I drove straight through, stopping only to gas up and grab cups of coffee. My ex said that I ran away from our troubles, but she wasn’t there that morning the snow covered peaks of the Front Range rose from the prairie floor and I first locked eyes on them, when I leaned forward and gripped the steering wheel with both hands and had to remember to blink and breathe, when I was afraid it was all a dream and the mountains would vanish and I’d wake up back in that urban hell next to her. I wasn’t running from anything, I was running to something—life.
The closer the mountains got the faster I drove. I couldn’t wait to start living that life I had read about. By noon of the second day, I was camped on a creek in Utah, a hundred miles from nowhere, a thousand miles from trouble. Deep in that Rocky Mountain backcountry my flatlander problems vanished. I could breathe again. It felt like home.
Some look on fly-fishing as a metaphysical exercise, as if salvation may be found in its rhythms. I do hope that is true. But I suspect that the sport’s redemptive powers lie in the places it takes you and how they are received and remembered. So, I tuck those colors, scents, and sounds into the pink undigested folds of my brain. They are the floatant that keep my phantom flies of winter dancing on the surface.

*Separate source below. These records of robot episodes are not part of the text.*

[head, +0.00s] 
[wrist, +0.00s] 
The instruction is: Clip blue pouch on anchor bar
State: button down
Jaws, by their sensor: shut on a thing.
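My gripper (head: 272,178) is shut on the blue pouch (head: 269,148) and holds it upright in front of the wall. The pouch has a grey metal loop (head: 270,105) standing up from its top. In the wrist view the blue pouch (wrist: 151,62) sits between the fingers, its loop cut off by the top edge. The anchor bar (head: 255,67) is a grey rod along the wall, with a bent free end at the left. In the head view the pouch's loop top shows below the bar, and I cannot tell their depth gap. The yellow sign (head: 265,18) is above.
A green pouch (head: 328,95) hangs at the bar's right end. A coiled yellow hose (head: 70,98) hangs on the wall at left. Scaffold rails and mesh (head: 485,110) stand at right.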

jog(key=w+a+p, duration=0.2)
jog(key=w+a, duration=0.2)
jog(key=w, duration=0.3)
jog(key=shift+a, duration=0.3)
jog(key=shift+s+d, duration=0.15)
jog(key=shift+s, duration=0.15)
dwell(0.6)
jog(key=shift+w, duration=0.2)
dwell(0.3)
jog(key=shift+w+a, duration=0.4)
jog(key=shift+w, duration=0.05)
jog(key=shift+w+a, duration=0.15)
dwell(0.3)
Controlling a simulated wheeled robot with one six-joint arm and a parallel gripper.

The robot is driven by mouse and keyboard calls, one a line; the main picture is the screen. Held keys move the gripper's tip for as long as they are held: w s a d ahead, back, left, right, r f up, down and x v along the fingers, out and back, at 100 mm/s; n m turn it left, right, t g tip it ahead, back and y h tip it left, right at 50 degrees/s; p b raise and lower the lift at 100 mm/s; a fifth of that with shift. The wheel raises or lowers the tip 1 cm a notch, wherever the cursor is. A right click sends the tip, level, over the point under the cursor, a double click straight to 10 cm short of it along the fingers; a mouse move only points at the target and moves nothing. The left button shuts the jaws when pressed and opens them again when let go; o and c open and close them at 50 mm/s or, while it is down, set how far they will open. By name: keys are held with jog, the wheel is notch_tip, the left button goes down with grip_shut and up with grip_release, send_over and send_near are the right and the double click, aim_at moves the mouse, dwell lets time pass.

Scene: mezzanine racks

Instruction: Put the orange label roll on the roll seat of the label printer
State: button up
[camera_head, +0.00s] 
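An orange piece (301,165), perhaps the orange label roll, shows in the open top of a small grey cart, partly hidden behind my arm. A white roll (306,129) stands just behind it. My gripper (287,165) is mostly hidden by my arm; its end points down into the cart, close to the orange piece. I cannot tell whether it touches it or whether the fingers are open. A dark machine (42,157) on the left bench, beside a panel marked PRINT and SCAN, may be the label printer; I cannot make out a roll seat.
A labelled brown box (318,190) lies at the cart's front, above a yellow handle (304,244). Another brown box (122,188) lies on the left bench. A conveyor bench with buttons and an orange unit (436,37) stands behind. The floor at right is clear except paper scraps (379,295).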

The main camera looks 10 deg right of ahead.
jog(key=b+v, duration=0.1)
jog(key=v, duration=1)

When the days are short and dark, and mood is indistinguishable from sky, the puddle of light from my desk-lamp and my memories of shining mountains, sparkling water, and glistening trout hold back the shadows and keep the demons banished to the corners of the room. I stare at the painting on the wall, and Phantom flies tightly wound with hackles of hope dance on sunny streams of memory. I catch and hold shocking colors, feel the sun on aching shoulders, hear living water, and smell mountain air. The gloomy days melt away with the high country snow, and the season cycles.